As the reception was terrible—some of
you who get upset when your Netflix movie says buffering just can’t know the
pain of straining to see if you still had any picture at all—we had time to
talk.
One day it just hit me. I needed to ask my grandfather if he knew
Jesus Christ. How do you bring up this
question to a man who is decades older than you? My question was answered in moments.
He started telling me that out
of everything in life, knowing Jesus was the most important. All I had to do was keep acknowledging and
agreeing and he kept talking.
How would I broach the subject? Never had to.
He needed to tell me. I think he was happy that I had already been given
the good news by my parents and Sunday school teachers and actually knew some
of the Bible.
End of rabbit trail.
A good man leaves an inheritance to
his children’s children, and the best part of that inheritance is the gospel.
OK, that actually ties in with the message so it doesn’t count against my
rabbit trail quota.
Now, to the second part of this verse.
But the wealth of the sinner is stored up for the righteous
Consider this verse in the context of one we covered just a couple weeks ago.
Wealth is worthless in the day of
wrath,
but righteousness delivers from death.
You can’t buy a stairway to heaven and
you can take your wealth with you. The
righteous person knows that he can leave an inheritance to his kids and
grandkids, but the sinner is so short-sighted that he does not receive the gift
of life for his future or take care of his descendants when he is gone.
The wealth of the sinner is stored up
for the righteous. Some of us would like
to see some stimulus checks sent out when a sinner dies. Let’s divide up those proceeds right
now. I don’t think that one is quite on
the mark, but if it is I prefer my direct deposit.
Consider the Parable
of the Talents. Two servants are
told well done good and faithful servant. One is labeled wicked and lazy. When all is said and done, the first servant
who had five talents and made five more is given the talent of the third
servant who buried his talent in the ground.
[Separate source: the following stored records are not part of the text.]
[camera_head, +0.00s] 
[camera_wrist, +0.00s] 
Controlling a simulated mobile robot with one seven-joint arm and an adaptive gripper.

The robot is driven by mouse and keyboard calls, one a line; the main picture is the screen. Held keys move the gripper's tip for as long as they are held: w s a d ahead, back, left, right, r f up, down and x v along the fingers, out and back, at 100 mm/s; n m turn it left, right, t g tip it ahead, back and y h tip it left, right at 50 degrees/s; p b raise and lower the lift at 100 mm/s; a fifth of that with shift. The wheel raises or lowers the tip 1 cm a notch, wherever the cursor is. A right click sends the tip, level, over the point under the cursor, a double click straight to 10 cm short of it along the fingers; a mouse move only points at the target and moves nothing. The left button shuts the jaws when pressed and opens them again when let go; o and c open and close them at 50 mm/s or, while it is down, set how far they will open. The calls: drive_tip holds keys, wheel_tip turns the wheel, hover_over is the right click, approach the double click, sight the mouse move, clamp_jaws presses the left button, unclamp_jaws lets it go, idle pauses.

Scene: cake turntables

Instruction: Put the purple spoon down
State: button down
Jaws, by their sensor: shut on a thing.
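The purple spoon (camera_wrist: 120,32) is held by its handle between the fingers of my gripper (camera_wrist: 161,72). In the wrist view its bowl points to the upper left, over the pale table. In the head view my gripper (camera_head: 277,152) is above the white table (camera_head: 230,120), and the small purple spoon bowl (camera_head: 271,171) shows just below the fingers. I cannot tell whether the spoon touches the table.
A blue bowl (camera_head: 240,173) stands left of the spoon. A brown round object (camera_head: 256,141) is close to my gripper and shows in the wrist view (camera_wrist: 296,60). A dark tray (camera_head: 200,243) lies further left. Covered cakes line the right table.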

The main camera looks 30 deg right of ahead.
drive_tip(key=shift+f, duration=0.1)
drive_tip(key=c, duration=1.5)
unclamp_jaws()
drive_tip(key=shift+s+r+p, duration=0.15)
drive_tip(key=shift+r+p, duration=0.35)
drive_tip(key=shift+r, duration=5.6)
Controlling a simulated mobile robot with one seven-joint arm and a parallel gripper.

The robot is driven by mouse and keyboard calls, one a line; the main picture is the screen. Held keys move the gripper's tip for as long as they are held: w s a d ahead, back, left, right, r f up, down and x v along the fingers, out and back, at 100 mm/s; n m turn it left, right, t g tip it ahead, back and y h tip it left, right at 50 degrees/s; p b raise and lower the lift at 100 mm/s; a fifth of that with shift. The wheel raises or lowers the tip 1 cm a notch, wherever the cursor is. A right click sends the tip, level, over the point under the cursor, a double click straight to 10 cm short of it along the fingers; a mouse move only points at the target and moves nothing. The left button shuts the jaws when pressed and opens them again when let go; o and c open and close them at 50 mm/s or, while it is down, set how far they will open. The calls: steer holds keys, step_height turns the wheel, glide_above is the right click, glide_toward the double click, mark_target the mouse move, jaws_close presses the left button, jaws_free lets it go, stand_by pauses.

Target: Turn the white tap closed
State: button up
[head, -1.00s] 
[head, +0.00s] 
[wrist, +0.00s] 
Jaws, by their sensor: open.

You had better believe that the
disciples remembered Proverbs 13:22 (even though these quips of wisdom were not
enumerated then). The wealth of the
sinner is stored up for the righteous.
God will balance the scales as he sees
fit in his time. If there is a redistribution of wealth it will be as God
allocates it.
We have instructions as to what we are
to do. Be master over your money and possessions,
so much so that you tell everything you have and own what to do. This will bring glory to God and provision
your family as well as having some sort of inheritance for your children’s
children.
A good man leaves an inheritance to
his children’s children,
But the wealth of the sinner is stored
up for the righteous.
There is God’s way and there is
everything else and leaving an inheritance—especially the gospel of Jesus
Christ—is God’s way.
Amen.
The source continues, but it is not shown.